» GIVEN TASK:
Write out all the data again, exactly as it stands.

───── INFORMATION SUPPLIED

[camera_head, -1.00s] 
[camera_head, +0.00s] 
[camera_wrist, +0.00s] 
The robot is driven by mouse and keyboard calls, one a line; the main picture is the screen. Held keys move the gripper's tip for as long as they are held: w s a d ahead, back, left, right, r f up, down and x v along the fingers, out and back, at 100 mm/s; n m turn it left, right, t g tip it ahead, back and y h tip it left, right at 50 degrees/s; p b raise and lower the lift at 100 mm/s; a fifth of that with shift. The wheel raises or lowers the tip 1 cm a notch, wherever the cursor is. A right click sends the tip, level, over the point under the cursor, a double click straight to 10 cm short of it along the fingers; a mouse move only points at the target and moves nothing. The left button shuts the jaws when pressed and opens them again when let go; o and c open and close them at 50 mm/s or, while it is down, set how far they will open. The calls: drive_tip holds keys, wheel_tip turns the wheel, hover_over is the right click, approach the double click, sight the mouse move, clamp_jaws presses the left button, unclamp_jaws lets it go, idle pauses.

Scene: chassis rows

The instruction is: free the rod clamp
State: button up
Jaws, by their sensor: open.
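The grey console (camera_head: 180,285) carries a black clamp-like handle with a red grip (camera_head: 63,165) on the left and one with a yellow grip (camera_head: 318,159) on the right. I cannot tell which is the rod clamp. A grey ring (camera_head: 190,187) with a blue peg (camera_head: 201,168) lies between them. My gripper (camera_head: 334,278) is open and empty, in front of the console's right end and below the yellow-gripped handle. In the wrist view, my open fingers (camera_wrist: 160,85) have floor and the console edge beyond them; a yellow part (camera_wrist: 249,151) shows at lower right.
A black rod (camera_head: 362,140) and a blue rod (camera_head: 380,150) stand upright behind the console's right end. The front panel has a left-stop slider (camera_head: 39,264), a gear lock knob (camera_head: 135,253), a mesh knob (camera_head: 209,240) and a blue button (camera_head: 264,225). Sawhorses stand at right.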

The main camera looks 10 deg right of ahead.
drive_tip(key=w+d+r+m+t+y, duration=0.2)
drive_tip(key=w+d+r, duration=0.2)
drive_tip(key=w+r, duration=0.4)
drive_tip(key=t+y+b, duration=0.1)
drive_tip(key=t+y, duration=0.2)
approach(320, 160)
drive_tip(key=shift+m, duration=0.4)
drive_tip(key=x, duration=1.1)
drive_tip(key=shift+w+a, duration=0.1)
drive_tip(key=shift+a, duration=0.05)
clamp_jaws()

──────────

» RESPONSE TO THE TASK:
[camera_head, -1.00s] 
[camera_head, +0.00s] 
[camera_wrist, +0.00s] 
The robot is driven by mouse and keyboard calls, one a line; the main picture is the screen. Held keys move the gripper's tip for as long as they are held: w s a d ahead, back, left, right, r f up, down and x v along the fingers, out and back, at 100 mm/s; n m turn it left, right, t g tip it ahead, back and y h tip it left, right at 50 degrees/s; p b raise and lower the lift at 100 mm/s; a fifth of that with shift. The wheel raises or lowers the tip 1 cm a notch, wherever the cursor is. A right click sends the tip, level, over the point under the cursor, a double click straight to 10 cm short of it along the fingers; a mouse move only points at the target and moves nothing. The left button shuts the jaws when pressed and opens them again when let go; o and c open and close them at 50 mm/s or, while it is down, set how far they will open. The calls: drive_tip holds keys, wheel_tip turns the wheel, hover_over is the right click, approach the double click, sight the mouse move, clamp_jaws presses the left button, unclamp_jaws lets it go, idle pauses.

Scene: chassis rows

The instruction is: free the rod clamp
State: button up
Jaws, by their sensor: open.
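The grey console (camera_head: 180,285) carries a black clamp-like handle with a red grip (camera_head: 63,165) on the left and one with a yellow grip (camera_head: 318,159) on the right. I cannot tell which is the rod clamp. A grey ring (camera_head: 190,187) with a blue peg (camera_head: 201,168) lies between them. My gripper (camera_head: 334,278) is open and empty, in front of the console's right end and below the yellow-gripped handle. In the wrist view, my open fingers (camera_wrist: 160,85) have floor and the console edge beyond them; a yellow part (camera_wrist: 249,151) shows at lower right.
A black rod (camera_head: 362,140) and a blue rod (camera_head: 380,150) stand upright behind the console's right end. The front panel has a left-stop slider (camera_head: 39,264), a gear lock knob (camera_head: 135,253), a mesh knob (camera_head: 209,240) and a blue button (camera_head: 264,225). Sawhorses stand at right.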

The main camera looks 10 deg right of ahead.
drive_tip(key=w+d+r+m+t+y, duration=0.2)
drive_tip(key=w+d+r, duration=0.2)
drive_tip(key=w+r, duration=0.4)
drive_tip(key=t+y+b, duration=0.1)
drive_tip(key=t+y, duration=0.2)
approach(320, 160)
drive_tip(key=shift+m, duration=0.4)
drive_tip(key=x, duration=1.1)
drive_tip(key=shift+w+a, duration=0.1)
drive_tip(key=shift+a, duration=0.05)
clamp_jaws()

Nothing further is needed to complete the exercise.